Does anyone have some ideas on how to solve this scenario? I can provide more information if needed. Thanks in advance!

I suspect you may well be able to use OVN as an overlay between the 3 cluster servers using their own IPs on the internal network for the geneve overlay tunnels, as its just unicast traffic AFAIK.

But going back to your current setup of using routed NIC, is there a specific reason why your containers are connected both via the routed NIC to enp7s0 and to lxdbr0 via a bridged NIC?

Have you considered not connecting the containers to lxdbr0, and instead just have them connect to enp7s0. You can then add an SNAT/MASQUERADE rule to your host firewalls manually in order to NAT egress out of the external interface to the host’s IP.
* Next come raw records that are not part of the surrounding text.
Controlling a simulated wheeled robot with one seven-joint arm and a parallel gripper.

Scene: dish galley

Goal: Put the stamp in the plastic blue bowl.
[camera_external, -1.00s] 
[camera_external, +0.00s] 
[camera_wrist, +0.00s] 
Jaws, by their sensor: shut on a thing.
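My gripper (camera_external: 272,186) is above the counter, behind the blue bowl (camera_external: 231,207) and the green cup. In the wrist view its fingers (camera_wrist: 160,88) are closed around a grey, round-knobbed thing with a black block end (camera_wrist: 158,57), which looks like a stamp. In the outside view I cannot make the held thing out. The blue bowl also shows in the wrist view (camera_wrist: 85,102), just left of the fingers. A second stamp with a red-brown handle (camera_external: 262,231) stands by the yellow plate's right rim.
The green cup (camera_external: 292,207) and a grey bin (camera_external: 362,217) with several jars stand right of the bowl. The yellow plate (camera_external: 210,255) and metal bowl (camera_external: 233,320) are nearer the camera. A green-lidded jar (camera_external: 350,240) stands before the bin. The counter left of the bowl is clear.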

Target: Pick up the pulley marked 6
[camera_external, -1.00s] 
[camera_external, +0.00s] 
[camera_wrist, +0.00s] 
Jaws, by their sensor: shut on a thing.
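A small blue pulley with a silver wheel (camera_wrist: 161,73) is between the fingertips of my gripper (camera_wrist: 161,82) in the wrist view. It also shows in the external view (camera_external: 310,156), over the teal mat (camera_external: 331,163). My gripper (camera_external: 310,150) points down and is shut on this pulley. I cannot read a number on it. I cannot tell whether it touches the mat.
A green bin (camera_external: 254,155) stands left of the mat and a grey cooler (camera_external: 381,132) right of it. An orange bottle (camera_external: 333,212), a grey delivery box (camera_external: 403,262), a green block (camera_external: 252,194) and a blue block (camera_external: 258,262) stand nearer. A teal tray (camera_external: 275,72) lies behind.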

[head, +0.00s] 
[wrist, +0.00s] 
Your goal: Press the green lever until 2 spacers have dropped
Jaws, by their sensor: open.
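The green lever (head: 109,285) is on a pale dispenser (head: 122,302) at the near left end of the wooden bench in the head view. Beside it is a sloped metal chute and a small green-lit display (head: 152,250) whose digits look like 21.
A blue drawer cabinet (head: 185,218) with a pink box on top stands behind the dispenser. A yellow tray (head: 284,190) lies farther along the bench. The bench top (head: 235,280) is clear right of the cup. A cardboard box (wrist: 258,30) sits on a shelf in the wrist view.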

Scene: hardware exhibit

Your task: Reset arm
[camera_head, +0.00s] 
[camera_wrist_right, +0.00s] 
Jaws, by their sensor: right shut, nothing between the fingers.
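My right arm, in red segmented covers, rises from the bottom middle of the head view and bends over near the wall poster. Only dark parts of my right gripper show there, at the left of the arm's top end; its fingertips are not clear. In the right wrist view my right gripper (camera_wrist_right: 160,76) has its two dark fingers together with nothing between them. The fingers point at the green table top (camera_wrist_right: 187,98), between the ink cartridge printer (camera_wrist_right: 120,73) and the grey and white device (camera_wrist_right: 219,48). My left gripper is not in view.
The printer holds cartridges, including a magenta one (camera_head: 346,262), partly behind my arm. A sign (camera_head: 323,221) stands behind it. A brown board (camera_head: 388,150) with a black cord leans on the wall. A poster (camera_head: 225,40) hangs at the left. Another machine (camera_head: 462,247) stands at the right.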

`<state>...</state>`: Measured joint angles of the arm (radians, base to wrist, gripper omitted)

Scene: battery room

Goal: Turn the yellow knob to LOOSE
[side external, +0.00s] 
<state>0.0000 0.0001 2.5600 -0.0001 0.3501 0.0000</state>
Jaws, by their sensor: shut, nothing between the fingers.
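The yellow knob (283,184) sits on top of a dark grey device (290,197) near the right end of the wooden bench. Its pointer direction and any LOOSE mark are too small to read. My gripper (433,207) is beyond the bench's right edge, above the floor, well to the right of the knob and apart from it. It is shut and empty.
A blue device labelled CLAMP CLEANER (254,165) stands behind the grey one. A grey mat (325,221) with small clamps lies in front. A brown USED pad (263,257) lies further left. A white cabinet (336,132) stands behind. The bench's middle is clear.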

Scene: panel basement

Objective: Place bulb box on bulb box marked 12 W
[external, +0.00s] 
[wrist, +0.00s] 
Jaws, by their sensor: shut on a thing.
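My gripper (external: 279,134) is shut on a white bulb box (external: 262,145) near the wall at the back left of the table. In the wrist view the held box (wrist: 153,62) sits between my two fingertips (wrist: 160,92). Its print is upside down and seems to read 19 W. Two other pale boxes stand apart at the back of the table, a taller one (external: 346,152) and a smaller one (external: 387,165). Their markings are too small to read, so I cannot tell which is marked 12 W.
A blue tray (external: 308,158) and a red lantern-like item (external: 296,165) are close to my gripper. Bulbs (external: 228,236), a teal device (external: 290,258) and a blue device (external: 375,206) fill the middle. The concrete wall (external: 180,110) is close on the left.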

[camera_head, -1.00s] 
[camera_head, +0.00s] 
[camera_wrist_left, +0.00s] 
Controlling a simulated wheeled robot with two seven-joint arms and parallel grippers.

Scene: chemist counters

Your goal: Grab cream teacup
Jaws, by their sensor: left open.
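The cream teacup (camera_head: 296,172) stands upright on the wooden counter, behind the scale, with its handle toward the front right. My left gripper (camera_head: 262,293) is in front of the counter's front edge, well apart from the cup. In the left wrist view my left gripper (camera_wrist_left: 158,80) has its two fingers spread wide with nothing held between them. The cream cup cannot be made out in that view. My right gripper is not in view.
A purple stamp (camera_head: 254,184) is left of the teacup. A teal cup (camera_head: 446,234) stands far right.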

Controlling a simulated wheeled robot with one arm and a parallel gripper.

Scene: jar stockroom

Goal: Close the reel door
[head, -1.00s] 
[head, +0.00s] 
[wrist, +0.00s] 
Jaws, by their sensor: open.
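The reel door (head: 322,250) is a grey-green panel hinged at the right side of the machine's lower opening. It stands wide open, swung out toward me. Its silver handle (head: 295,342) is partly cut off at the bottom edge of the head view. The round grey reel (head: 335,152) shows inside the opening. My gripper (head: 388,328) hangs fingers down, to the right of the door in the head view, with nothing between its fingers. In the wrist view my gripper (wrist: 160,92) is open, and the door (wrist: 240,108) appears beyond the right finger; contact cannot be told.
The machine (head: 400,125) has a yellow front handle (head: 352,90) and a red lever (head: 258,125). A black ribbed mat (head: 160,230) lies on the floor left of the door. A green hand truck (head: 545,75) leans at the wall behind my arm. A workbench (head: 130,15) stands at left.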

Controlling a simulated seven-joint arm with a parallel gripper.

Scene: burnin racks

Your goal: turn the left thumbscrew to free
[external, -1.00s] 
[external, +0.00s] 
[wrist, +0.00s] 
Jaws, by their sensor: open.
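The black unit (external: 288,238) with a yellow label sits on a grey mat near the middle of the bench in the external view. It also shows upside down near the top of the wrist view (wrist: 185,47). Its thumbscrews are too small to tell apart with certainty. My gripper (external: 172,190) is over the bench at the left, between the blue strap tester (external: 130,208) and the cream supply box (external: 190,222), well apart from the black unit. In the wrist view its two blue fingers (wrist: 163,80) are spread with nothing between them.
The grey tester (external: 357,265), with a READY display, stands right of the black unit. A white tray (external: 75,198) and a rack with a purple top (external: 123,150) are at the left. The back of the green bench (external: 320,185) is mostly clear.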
You could still configure your containers to use the DNS services provided by lxdbr0 by setting them to use the lxdbr0 network address as the resolver, or you could use an ISP provided DNS server and remove lxdbr0 entirely.

Thanks @tomp!

I suspect you may well be able to use OVN as an overlay between the 3 cluster servers using their own IPs on the internal network for the geneve overlay tunnels, as its just unicast traffic AFAIK.

This would be the preferred option. Do you happen to have more details on how this can be achieved? I understand that I wouldn’t need a bridge interface?

But going back to your current setup of using routed NIC, is there a specific reason why your containers are connected both via the routed NIC to enp7s0 and to lxdbr0 via a bridged NIC?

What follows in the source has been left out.